Using strong isomorphisms to construct game strategy spaces

TL;DR

This paper investigates how using strong isomorphisms to define game strategy spaces can alter rational outcomes and potentially resolve paradoxes in game theory by preserving structural properties of probability distributions.

Contribution

It introduces the use of strong isomorphic mappings for constructing game strategy spaces, contrasting with traditional weaker mappings in game theory.

Findings

Strong isomorphisms can change rational outcomes in simple games

Using isomorphisms may resolve certain paradoxes of game theory

Structural preservation affects analysis of game strategy spaces

Abstract

When applied to the same game, probability theory and game theory can disagree on calculated values of the Fisher information, the log likelihood function, entropy gradients, the rank and Jacobian of variable transforms, and even the dimensionality and volume of the underlying probability parameter spaces.

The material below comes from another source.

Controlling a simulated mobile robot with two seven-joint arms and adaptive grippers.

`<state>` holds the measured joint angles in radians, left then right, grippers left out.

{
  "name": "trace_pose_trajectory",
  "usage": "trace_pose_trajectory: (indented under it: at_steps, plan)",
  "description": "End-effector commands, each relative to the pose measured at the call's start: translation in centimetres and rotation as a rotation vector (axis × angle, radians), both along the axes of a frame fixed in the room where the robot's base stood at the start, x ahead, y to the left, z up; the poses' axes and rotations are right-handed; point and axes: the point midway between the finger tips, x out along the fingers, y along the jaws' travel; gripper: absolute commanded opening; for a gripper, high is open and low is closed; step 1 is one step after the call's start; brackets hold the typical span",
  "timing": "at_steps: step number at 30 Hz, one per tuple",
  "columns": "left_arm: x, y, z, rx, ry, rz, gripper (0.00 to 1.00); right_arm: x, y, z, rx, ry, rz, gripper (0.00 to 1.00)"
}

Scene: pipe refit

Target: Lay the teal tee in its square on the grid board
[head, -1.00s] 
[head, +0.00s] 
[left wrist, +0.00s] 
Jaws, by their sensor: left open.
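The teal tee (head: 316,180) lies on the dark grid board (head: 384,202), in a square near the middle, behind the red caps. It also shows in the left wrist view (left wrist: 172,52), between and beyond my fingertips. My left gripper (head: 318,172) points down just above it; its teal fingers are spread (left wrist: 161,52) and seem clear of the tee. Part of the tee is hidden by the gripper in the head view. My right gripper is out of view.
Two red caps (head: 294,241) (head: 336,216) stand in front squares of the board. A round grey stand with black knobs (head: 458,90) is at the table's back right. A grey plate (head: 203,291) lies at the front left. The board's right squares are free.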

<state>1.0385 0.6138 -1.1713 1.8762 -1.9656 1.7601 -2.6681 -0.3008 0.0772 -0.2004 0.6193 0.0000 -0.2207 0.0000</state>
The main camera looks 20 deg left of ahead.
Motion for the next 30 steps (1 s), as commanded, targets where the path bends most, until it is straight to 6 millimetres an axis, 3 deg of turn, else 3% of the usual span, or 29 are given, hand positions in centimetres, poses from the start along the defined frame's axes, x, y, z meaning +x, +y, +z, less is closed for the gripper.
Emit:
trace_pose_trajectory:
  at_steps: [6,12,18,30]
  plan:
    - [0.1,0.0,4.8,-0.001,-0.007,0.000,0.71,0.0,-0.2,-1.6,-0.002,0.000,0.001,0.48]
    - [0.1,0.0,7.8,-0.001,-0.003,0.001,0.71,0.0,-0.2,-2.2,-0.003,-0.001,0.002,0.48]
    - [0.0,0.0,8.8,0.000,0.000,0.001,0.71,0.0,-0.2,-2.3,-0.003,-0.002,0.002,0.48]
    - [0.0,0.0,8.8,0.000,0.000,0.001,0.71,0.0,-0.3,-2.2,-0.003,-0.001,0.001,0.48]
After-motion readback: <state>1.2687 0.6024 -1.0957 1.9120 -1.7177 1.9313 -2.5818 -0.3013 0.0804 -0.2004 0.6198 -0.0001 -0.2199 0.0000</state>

These differences arise as probability theory employs structure preserving isomorphic mappings when constructing strategy spaces to analyze games. In contrast, game theory uses weaker mappings which change some of the properties of the underlying probability distributions within the mixed strategy space. In this paper, we explore how using strong isomorphic mappings to define game strategy spaces can alter rational outcomes in simple games, and might resolve some of the paradoxes of game theory.